▶ **INFORMATION SUPPLIED**
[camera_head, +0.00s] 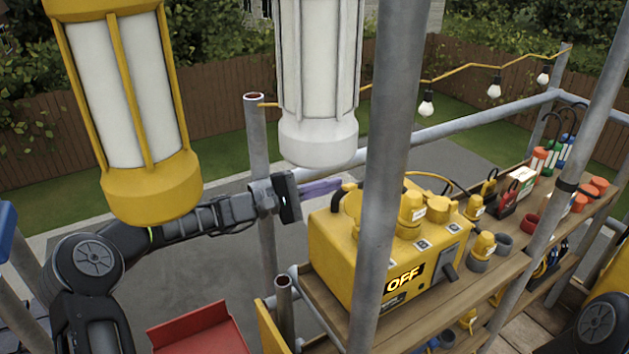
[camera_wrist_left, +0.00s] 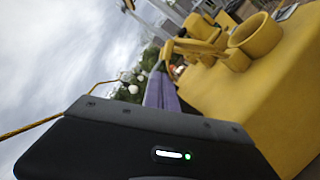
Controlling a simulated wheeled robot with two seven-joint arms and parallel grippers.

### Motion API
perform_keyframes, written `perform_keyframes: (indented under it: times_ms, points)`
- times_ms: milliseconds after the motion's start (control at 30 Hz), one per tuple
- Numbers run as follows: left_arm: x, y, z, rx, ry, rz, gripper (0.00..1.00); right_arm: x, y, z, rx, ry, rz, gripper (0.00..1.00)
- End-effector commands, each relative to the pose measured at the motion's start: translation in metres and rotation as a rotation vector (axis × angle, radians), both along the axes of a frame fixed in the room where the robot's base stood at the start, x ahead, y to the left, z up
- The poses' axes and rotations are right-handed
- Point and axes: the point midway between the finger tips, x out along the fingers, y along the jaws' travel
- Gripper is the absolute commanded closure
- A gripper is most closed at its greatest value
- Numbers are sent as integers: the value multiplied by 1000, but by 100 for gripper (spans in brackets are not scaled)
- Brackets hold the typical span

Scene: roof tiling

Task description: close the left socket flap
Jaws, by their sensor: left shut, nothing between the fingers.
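The yellow power box (camera_head: 335,255) stands on the wooden shelf, its front display reading OFF. Round sockets line its top. The left socket (camera_head: 352,203) is at the end nearest my left gripper, with a yellow flap beside it that looks raised; the gripper and post make its angle hard to tell. In the left wrist view an open yellow ring (camera_wrist_left: 258,38) and yellow flap parts (camera_wrist_left: 200,48) stand on the box. My left gripper (camera_head: 336,185) is shut and empty, its purple fingers pointing at the left socket. Contact cannot be told. My right gripper is out of view.
A grey scaffold post (camera_head: 388,130) crosses in front of the box. Yellow (camera_head: 130,90) and white (camera_head: 319,80) lantern-like cylinders hang at upper left. Capped yellow plugs (camera_head: 483,243) and grey rings stand right of the box. A red tray (camera_head: 200,335) is below.

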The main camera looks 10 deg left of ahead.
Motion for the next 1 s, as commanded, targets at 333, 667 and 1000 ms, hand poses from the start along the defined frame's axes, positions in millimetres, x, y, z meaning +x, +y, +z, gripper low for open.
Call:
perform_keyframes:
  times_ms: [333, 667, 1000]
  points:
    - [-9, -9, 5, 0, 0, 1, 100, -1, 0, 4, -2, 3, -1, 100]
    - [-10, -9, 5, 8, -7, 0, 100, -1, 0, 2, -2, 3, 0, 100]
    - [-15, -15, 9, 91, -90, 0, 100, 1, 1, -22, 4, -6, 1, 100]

▶ **INSTRUCTIONS TO FOLLOW**
Skip the pictures, please, and transcribe only the lines from the beginning of the material through the one that contains "- A gripper".

▶ **PROBLEM SOLUTION**
[camera_head, +0.00s] 
[camera_wrist_left, +0.00s] 
Controlling a simulated wheeled robot with two seven-joint arms and parallel grippers.

### Motion API
perform_keyframes, written `perform_keyframes: (indented under it: times_ms, points)`
- times_ms: milliseconds after the motion's start (control at 30 Hz), one per tuple
- Numbers run as follows: left_arm: x, y, z, rx, ry, rz, gripper (0.00..1.00); right_arm: x, y, z, rx, ry, rz, gripper (0.00..1.00)
- End-effector commands, each relative to the pose measured at the motion's start: translation in metres and rotation as a rotation vector (axis × angle, radians), both along the axes of a frame fixed in the room where the robot's base stood at the start, x ahead, y to the left, z up
- The poses' axes and rotations are right-handed
- Point and axes: the point midway between the finger tips, x out along the fingers, y along the jaws' travel
- Gripper is the absolute commanded closure
- A gripper is most closed at its greatest value

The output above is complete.